"Es la música que hay en nuestra conciencia, el baile que hay en nuestro espíritu,
lo que no quiere armonizar con ninguna letanía puritana, con ningún sermón moral..."
(Nietzsche: Más allá del bien y del mal, 216)


Su oscuridad y la mía





Desde el reino de la apariencia

Como vivimos en la sociedad seguramente más superficial de la historia, la sociedad moderna, la apariencia es la reina indiscutible del criterio. Apariencia personal, apariencia social y apariencia también en las opciones ideológicas y éticas. Nos hemos acostumbrado a que el aspecto exterior sea suficiente para juzgar la diversidad del universo, como si la realidad fuera un gigantesco expositor de supermercado. Tenemos prisa y no podemos detenernos mucho en el examen de las cosas, la profundidad requiere tanto tiempo... Unas escasas señas de identidad exteriores, la mayoría de las veces sólo referencias estereotipadas, sirven al hombre moderno para identificar al vuelo y clasificar los múltiples encuentros de la vida. Antes se les ocultaba las claves del mundo a los siervos, se les mantenía aislados. Hoy se les convence de que no tienen tiempo para detenerse en ellas, se les mantiene ocupados.

"Siniestro" es entonces, en nuestra modernidad, también una mera apariencia, una etiqueta. Al menos de entrada.

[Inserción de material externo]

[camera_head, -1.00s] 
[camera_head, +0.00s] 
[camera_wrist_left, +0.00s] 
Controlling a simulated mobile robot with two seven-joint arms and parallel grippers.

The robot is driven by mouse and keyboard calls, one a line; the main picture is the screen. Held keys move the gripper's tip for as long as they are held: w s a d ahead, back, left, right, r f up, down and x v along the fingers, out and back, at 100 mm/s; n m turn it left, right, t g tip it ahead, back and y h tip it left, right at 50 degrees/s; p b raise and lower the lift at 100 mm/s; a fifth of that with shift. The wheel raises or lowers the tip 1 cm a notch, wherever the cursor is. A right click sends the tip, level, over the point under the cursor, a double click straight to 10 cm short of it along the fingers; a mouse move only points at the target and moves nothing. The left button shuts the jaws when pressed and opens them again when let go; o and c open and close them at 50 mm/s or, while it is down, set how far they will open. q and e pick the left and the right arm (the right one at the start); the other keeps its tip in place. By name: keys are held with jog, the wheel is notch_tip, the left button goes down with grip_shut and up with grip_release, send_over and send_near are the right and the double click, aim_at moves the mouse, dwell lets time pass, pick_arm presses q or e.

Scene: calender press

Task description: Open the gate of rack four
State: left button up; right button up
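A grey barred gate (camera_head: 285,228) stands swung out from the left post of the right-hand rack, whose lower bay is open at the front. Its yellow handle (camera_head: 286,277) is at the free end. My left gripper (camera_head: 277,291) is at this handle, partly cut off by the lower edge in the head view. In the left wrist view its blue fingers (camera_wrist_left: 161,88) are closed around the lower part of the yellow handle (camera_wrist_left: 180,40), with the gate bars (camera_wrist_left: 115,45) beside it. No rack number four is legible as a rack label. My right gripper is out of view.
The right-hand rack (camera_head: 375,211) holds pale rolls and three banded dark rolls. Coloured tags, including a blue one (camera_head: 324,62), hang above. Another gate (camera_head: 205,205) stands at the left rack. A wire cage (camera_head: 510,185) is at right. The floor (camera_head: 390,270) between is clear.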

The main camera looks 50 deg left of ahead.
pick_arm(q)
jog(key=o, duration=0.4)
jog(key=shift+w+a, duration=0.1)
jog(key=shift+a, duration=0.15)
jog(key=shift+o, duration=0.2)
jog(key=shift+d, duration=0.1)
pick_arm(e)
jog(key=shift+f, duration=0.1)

Cualquier persona puede reivindicarse a sí misma como "siniestra", y en la mayoría de los casos sentirá que su autenticidad dependerá de adoptar la correcta apariencia. Tal vez vistiéndose de determinada manera, tal vez escuchando un tipo de música, tal vez incluso frecuentando ciertos ambientes. Y si cambiamos la etiqueta "siniestro" por "satanista" o "satánico", la cosa no variaría en lo fundamental.


Aburrido en el aquelarre

Me cuesta en general hacer vida social en los ambientes "satánicos" o "siniestros", porque me suelo encontrar con personas que resultan estar en las antípodas de mi forma de ver el mundo. A pesar de que me parezca entrañable el Bafomet que llevan colgado del cuello, o hablen de LaVey como si hubieran cenado anoche con él. Es más triste la decepción que la soledad, así que debo decir que no ha sido en absoluto un placer conocerlos. También he encontrado personas interesantes en estos círculos, pero me han parecido demasiado pocas. Los mundos "siniestros" y "satánicos" no seleccionan por sí mismos un tipo de individuos determinado, sino que están completamente abiertos a gentes atraídas por las más inimaginables razones a esta opción del mercado de las apariencias.

Me he preguntado qué es lo que me suele chirriar en estos encuentros con aquellos cuya apariencia indicaría que me son afines. Después de mucho meditarlo —sin prisas modernas— he llegado a la siguiente conclusión: En demasiados "siniestros" veo que siguen reinando ufanos los dos enemigos más contumaces y obesos que he tenido hasta ahora: el Ego y Dios.


Los egos "siniestros"

Hay una gran confusión en los ambientes del sendero de la mano izquierda, y en el satanismo moderno en especial, a la hora de caracterizar cuál es la dimensión personal que se enfrentaría a la moral del rebaño. El ego no es la identidad profunda y auténtica de cada persona, sino una mera construcción social, una inestable imagen pública de uno mismo, basada una vez más en las apariencias y atiborrada de las modas sobre el éxito personal de una época y un lugar determinados. La auténtica identidad no cesa de mutar y de desear, mientras el ego necesita creerse firme e inmóvil, eternamente igual a sí mismo. Por esto se llevan tan mal.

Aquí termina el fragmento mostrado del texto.